*Exercise details*. Each line below must be set down exactly; omit any image you find.
:::::
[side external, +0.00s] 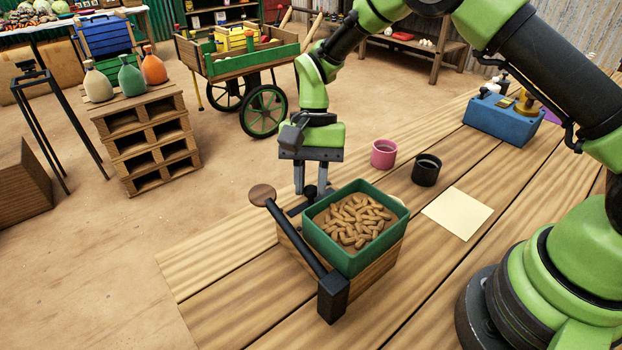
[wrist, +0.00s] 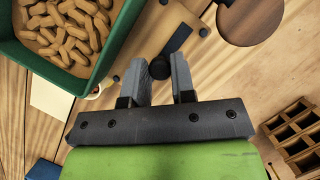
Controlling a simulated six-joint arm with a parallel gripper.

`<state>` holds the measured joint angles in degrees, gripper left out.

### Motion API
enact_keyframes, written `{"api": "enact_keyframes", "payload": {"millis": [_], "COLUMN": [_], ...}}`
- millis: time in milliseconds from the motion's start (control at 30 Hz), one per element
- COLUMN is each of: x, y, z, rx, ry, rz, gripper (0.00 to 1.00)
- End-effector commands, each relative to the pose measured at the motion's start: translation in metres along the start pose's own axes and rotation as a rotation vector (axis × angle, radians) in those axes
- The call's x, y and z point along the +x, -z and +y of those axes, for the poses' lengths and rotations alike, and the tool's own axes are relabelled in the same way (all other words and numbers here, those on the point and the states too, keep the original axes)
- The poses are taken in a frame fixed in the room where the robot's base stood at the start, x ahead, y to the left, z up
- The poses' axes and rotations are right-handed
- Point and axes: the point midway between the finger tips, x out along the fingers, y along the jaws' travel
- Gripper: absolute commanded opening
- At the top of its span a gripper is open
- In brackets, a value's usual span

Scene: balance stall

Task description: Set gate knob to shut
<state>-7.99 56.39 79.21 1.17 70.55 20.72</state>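A green tray (side external: 335,253) filled with brown pods (side external: 352,218) sits on a wooden box (side external: 375,272) on the plank table. The tray also shows at the upper left of the wrist view (wrist: 98,72). In the wrist view the gripper (wrist: 167,60) is also open, above a wooden plate with a dark slot-like bar (wrist: 176,39). A small dark round part (side external: 309,191) shows by the fingertips; I cannot tell whether it is the gate knob or its setting.
A black bar (side external: 293,236) with a wooden disc (side external: 262,194) runs along the box's left side. A pink cup (side external: 384,154), a black cup (side external: 426,170) and a paper sheet (side external: 457,213) lie right of the gripper. A blue box (side external: 500,122) stands farther back.

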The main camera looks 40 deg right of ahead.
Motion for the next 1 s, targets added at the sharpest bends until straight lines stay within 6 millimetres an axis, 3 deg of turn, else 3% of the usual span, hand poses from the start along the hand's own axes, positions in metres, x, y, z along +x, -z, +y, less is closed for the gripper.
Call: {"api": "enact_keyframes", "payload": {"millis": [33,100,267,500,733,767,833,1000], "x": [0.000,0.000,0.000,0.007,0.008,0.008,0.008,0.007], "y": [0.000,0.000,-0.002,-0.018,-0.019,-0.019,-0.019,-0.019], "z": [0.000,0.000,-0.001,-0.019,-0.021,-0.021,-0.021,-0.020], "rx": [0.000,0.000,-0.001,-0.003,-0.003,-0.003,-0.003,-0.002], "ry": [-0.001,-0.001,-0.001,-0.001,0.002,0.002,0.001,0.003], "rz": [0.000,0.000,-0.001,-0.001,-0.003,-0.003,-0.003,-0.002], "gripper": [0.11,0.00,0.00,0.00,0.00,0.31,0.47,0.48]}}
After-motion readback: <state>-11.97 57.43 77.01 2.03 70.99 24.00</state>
:::::
*Response*.
[side external, +0.00s] 
[wrist, +0.00s] 
Controlling a simulated six-joint arm with a parallel gripper.

`<state>` holds the measured joint angles in degrees, gripper left out.

### Motion API
enact_keyframes, written `{"api": "enact_keyframes", "payload": {"millis": [_], "COLUMN": [_], ...}}`
- millis: time in milliseconds from the motion's start (control at 30 Hz), one per element
- COLUMN is each of: x, y, z, rx, ry, rz, gripper (0.00 to 1.00)
- End-effector commands, each relative to the pose measured at the motion's start: translation in metres along the start pose's own axes and rotation as a rotation vector (axis × angle, radians) in those axes
- The call's x, y and z point along the +x, -z and +y of those axes, for the poses' lengths and rotations alike, and the tool's own axes are relabelled in the same way (all other words and numbers here, those on the point and the states too, keep the original axes)
- The poses are taken in a frame fixed in the room where the robot's base stood at the start, x ahead, y to the left, z up
- The poses' axes and rotations are right-handed
- Point and axes: the point midway between the finger tips, x out along the fingers, y along the jaws' travel
- Gripper: absolute commanded opening
- At the top of its span a gripper is open
- In brackets, a value's usual span

Scene: balance stall

Task description: Set gate knob to shut
<state>-7.99 56.39 79.21 1.17 70.55 20.72</state>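A green tray (side external: 335,253) filled with brown pods (side external: 352,218) sits on a wooden box (side external: 375,272) on the plank table. The tray also shows at the upper left of the wrist view (wrist: 98,72). In the wrist view the gripper (wrist: 167,60) is also open, above a wooden plate with a dark slot-like bar (wrist: 176,39). A small dark round part (side external: 309,191) shows by the fingertips; I cannot tell whether it is the gate knob or its setting.
A black bar (side external: 293,236) with a wooden disc (side external: 262,194) runs along the box's left side. A pink cup (side external: 384,154), a black cup (side external: 426,170) and a paper sheet (side external: 457,213) lie right of the gripper. A blue box (side external: 500,122) stands farther back.

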The main camera looks 40 deg right of ahead.
Motion for the next 1 s, targets added at the sharpest bends until straight lines stay within 6 millimetres an axis, 3 deg of turn, else 3% of the usual span, hand poses from the start along the hand's own axes, positions in metres, x, y, z along +x, -z, +y, less is closed for the gripper.
Call: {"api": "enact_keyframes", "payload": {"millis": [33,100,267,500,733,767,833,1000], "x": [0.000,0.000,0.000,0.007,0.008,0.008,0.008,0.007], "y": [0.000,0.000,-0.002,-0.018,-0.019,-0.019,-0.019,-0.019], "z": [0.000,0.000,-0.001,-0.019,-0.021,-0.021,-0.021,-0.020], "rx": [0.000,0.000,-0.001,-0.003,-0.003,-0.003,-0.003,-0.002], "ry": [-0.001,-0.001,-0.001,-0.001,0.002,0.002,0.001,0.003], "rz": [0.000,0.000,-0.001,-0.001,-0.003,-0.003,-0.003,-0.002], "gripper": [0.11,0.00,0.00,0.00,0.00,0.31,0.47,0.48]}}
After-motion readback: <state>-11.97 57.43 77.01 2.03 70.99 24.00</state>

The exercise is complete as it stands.